From Discussion to Conversation

March 17, 2018 Communication, General Insights No Comments

This is not obvious to many people. Thereby they get into needless difficulties, trying to ‘win’ alone instead of to gain insight together.

This is about people talking about some meaningful issue in a domain they both hold dear. Eventually of course, it can be any domain.

A (converging) conversation is a being together,

talking about the same and as if from the same perspective, namely: trying to find commonality. It’s not about winning any verbal battle.

If this process is profoundly coached by a third party, we can talk about transformative mediation.

In a (disputatious) discussion, there is dissonance – two parties try to get the upper hand.

An opinion needs to be defended, sometimes quite aggressively.
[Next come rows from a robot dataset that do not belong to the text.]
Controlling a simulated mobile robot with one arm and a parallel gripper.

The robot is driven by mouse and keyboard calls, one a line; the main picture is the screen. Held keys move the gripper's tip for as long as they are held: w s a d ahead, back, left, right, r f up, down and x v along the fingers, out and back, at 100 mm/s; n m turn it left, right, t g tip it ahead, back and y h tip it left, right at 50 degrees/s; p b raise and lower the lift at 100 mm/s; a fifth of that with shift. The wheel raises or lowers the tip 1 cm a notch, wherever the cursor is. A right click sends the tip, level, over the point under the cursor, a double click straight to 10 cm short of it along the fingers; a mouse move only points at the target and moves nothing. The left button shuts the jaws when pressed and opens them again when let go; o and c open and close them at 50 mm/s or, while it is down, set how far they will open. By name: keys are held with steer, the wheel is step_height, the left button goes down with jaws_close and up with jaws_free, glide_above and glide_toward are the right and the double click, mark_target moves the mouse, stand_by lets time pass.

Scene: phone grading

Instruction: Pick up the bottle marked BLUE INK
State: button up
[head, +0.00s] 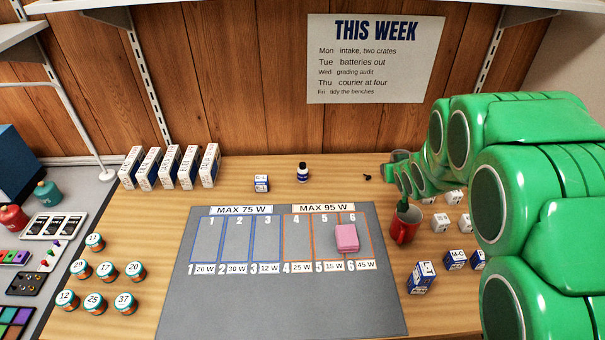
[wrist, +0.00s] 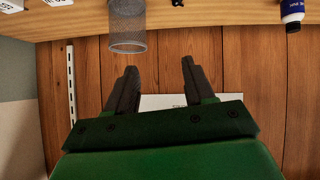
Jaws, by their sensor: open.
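A small dark blue bottle with a white label band and a dark cap (head: 303,172) stands upright at the back of the wooden bench, behind the grey mat. Its label is too small to read in the head view. A blue and white bottle (wrist: 292,12) also shows at the upper right corner of the wrist view, cut off by the edge. My gripper (wrist: 160,66) is open and empty, facing the wooden wall, with the bottle well to the side of its fingers. In the head view my green arm reaches in from the right and its gripper is hard to make out.
A mesh cup (wrist: 127,25) is near my fingers in the wrist view. A pink block (head: 346,237) lies on the grey mat (head: 270,310). White boxes (head: 171,167) stand back left.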

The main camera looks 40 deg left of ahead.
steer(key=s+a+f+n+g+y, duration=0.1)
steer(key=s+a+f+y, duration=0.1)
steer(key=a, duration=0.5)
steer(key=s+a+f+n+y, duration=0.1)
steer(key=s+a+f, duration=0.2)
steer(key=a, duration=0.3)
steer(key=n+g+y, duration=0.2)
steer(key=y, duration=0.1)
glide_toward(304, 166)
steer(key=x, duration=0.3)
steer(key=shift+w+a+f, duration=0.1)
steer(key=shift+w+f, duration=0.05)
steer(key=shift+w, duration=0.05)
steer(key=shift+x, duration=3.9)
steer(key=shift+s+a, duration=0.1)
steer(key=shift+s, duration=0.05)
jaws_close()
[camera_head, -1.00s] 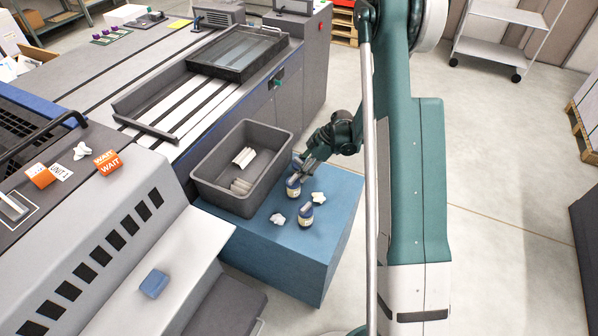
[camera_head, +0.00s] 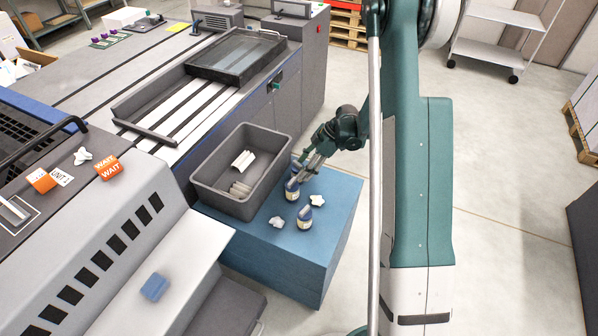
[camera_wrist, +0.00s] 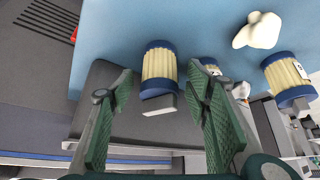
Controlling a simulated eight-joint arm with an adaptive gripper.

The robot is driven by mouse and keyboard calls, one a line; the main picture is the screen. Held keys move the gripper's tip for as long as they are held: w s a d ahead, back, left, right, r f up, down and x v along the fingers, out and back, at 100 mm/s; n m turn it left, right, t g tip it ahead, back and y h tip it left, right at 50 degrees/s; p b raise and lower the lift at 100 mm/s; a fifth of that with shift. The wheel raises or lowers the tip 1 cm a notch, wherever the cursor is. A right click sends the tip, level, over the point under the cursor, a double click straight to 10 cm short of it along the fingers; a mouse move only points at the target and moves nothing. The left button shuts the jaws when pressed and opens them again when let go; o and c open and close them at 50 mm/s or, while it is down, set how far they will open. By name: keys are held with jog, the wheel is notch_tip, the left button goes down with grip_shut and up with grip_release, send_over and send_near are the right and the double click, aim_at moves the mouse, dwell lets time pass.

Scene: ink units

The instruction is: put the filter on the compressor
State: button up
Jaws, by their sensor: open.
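A cream pleated filter (camera_head: 292,193) with blue end bands stands on the blue cabinet beside the grey bin. In the wrist view this filter (camera_wrist: 158,70) lies between my two green-padded fingers, with a grey block at its lower end. My gripper (camera_head: 298,178) is open around it, with a gap visible at each side in the wrist view. A second, similar filter (camera_head: 304,218) stands closer to the head camera; it also shows at the right of the wrist view (camera_wrist: 287,78) with a white label. Another blue-rimmed piece is partly hidden behind my right finger. I cannot tell which thing is the compressor.
A grey bin (camera_head: 207,197) holding cream pieces sits on the blue cabinet (camera_head: 285,260). Crumpled white rags (camera_head: 317,201) lie near the filters.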

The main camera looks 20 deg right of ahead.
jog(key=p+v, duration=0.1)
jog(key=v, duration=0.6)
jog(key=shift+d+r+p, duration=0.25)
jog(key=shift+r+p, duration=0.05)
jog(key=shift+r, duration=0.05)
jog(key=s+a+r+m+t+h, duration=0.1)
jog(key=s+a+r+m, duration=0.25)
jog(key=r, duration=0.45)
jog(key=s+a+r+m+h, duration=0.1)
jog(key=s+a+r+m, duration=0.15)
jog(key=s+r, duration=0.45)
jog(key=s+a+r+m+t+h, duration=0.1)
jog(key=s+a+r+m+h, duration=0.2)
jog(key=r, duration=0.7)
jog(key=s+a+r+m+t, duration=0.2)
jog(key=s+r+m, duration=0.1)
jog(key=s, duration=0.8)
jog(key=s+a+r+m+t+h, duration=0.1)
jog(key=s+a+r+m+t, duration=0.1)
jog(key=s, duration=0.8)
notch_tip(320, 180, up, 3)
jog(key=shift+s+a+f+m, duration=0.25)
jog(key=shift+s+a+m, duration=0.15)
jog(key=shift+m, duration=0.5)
One person’s gain is the other person’s loss, consciously or non-consciously.

There is a clear distinction between both, a clearly different goal.
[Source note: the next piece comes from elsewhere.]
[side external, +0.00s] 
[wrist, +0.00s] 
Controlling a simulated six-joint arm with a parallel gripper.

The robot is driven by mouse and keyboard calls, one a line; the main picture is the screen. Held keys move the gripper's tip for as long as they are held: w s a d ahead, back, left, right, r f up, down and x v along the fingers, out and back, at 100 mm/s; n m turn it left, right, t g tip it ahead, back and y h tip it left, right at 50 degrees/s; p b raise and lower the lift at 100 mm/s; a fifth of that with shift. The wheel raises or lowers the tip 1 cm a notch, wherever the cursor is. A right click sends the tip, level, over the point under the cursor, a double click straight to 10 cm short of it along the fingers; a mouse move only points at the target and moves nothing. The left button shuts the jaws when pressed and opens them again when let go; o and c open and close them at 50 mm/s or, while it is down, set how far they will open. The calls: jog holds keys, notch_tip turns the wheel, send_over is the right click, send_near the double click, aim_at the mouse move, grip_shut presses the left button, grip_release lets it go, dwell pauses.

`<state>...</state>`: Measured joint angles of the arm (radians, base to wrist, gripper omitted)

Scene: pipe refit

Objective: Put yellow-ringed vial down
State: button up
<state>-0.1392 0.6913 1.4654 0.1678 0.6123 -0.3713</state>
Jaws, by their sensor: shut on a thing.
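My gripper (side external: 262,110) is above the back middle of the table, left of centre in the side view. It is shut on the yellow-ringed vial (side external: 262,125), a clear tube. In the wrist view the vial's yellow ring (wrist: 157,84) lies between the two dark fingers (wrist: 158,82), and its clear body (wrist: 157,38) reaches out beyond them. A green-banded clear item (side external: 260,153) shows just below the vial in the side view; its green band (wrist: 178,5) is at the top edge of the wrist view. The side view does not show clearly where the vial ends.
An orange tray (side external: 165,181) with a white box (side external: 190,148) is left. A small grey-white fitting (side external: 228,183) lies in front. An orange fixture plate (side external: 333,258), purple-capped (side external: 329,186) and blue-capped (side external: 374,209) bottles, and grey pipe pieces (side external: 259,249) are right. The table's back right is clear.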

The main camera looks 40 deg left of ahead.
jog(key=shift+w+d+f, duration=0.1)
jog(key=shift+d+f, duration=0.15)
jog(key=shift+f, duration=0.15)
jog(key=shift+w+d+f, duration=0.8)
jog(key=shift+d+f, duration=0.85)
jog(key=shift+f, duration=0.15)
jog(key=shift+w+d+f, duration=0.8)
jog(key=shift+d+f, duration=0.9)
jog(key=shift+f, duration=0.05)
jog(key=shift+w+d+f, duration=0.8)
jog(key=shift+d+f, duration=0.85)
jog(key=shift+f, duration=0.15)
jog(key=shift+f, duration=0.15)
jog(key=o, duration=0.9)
In a verbal exchange, it’s good to see whether it involves a genuine conversation or a discussion. If both parties are on different tracks in this regard, problems may ensue.

For instance, in day-to-day dialogue between a man and a woman, frequently one is more on the discussion track, the other on the conversational track. Problems at bay… Clarifying the tracks may alleviate these problems. True: it may be needed to bring such clarification more than once during the same conversation. It’s worthwhile.
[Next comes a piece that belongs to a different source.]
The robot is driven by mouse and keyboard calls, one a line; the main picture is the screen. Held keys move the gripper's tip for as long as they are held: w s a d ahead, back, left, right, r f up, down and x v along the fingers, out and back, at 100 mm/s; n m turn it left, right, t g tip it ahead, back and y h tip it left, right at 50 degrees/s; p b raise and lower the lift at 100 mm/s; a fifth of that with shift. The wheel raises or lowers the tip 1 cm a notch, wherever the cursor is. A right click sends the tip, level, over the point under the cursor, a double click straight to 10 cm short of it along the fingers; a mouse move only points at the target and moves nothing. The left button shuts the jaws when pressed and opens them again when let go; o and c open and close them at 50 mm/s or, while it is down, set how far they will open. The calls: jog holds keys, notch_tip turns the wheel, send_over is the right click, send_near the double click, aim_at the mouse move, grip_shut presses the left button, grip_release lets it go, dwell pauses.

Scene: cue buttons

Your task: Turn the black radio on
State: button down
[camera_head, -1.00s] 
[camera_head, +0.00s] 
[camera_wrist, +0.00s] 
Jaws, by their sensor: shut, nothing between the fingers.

Personally, I have gotten weary of too much discussion.

I’m not the first one. Socrates already made it a central point of his teaching. He didn’t like the disputatious debates going on in the Athenian assemblies. In his preferred personal dialogue, he saw no winner nor loser but  people giving each other beautifully expressed arguments with the intention of personal growth and insight, ‘wisdom’.

The goal of discussion is to change the other, thus not being changed oneself. The goal of conversation is a change from inside, an opening oneself to the other and to one’s own inner growth. Socrates’ aim was an ‘initiative’ insight into how little had been known, followed by a transformation into a ‘better person’ and – according to Socrates – therefore also a happier person, a ‘true philosopher’.

Advantages and disadvantages in real, present-day situations.

An important disadvantage of discussion is that it doesn’t invite both parties to look for elements in favor of the other’s perspective or in disfavor of one’s own. An advantage is the reverse: each party may have more energy to develop the own perspective.

Another disadvantage of discussion is the possibility of interpersonal dissociation: the parties don’t listen to each other. After a while, they project a negative image of the other on the own private screen. The real other person gets lost behind the screen.

A disadvantage of conversation is the possible (!) loss of clarity and discreteness, thus also of making clear decisions.

Eventually, a combination of both may lead to the best results.

Even so, it’s preferable for both parties to know what’s going on and to be open in this. It can be done at the dinner table as well as during international negotiations.

This way, being able to distinguish between conversation and discussion may be a very important skill needed for human progress.

We are ‘total human beings’ in need of any possible instrument in order to become ‘better ones’.